* PROBLEM STATEMENT:
Will you output the lines between the ones holding "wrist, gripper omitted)" and "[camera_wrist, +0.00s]", inclusive, exactly as they stand, and only those lines, with the pictures left out?

───

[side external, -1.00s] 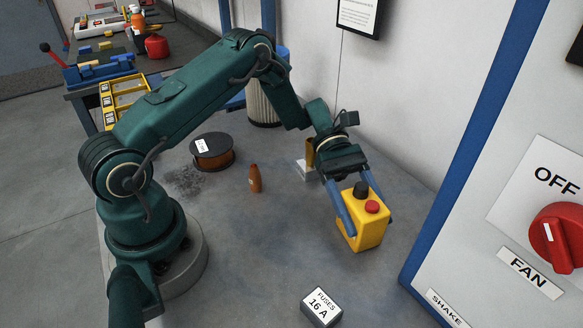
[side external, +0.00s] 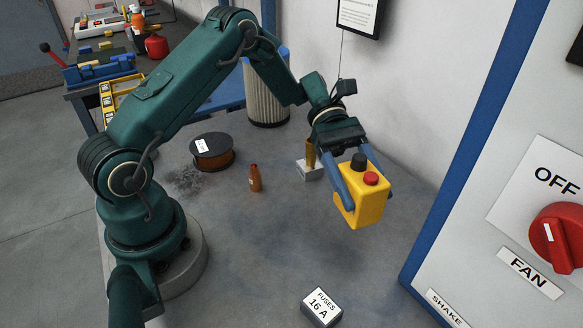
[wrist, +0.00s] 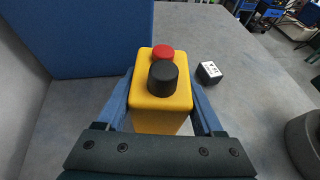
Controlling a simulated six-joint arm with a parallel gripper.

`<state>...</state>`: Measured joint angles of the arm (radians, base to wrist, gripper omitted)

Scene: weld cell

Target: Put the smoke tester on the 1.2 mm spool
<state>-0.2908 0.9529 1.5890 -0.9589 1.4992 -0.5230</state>
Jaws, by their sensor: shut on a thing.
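A yellow box with a black round cap and a red button, apparently the smoke tester (side external: 362,205), is held by my gripper (side external: 357,185). The blue fingers are shut on its two sides, and it hangs upright or nearly so, above the table at the right. In the wrist view the smoke tester (wrist: 160,105) sits between the fingers of my gripper (wrist: 162,105). A dark spool with copper-brown winding (side external: 213,158) lies flat on the table, well to the left of my gripper; its white label is too small to read.
A grey block with a brass-coloured upright piece (side external: 310,170) is behind the gripper. A ribbed filter cylinder (side external: 266,98) stands at the back.

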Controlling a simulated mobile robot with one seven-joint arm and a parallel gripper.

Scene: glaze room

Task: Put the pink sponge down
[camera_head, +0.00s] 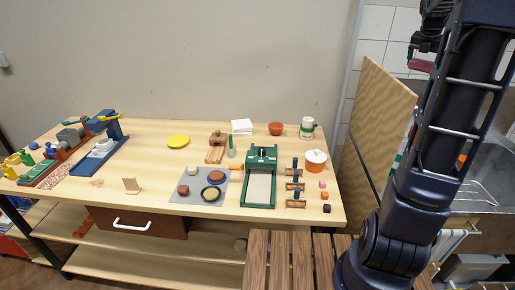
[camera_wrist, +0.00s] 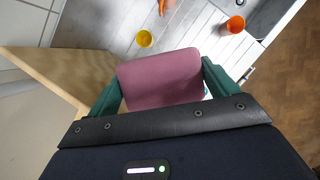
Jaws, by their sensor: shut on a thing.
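The pink sponge (camera_wrist: 160,79) is between the two green fingers of my gripper (camera_wrist: 161,76) in the wrist view. The fingers press its left and right sides, so my gripper is shut on it. In the head view the sponge (camera_head: 420,65) shows as a small dark pink strip at the upper right, high above the table. My gripper (camera_head: 425,44) is partly hidden there by my arm. The wrist view looks down past the sponge onto a grey ribbed surface, apart from the sponge by an amount I cannot tell.
A yellow cup (camera_wrist: 144,38) and an orange cup (camera_wrist: 236,24) stand on the grey surface below. A wooden panel (camera_head: 376,125) stands between the table and the metal sink area (camera_head: 482,180). The long table (camera_head: 150,150) at left holds pots, toys and a green press (camera_head: 261,158).

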───

* ANSWER TO THE PROBLEM:
`<state>...</state>`: Measured joint angles of the arm (radians, base to wrist, gripper omitted)

Scene: weld cell

Target: Put the smoke tester on the 1.2 mm spool
<state>-0.2908 0.9529 1.5890 -0.9589 1.4992 -0.5230</state>
Jaws, by their sensor: shut on a thing.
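A yellow box with a black round cap and a red button, apparently the smoke tester (side external: 362,205), is held by my gripper (side external: 357,185). The blue fingers are shut on its two sides, and it hangs upright or nearly so, above the table at the right. In the wrist view the smoke tester (wrist: 160,105) sits between the fingers of my gripper (wrist: 162,105). A dark spool with copper-brown winding (side external: 213,158) lies flat on the table, well to the left of my gripper; its white label is too small to read.
A grey block with a brass-coloured upright piece (side external: 310,170) is behind the gripper. A ribbed filter cylinder (side external: 266,98) stands at the back.

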Controlling a simulated mobile robot with one seven-joint arm and a parallel gripper.

Scene: glaze room

Task: Put the pink sponge down
[camera_head, +0.00s] 
[camera_wrist, +0.00s] 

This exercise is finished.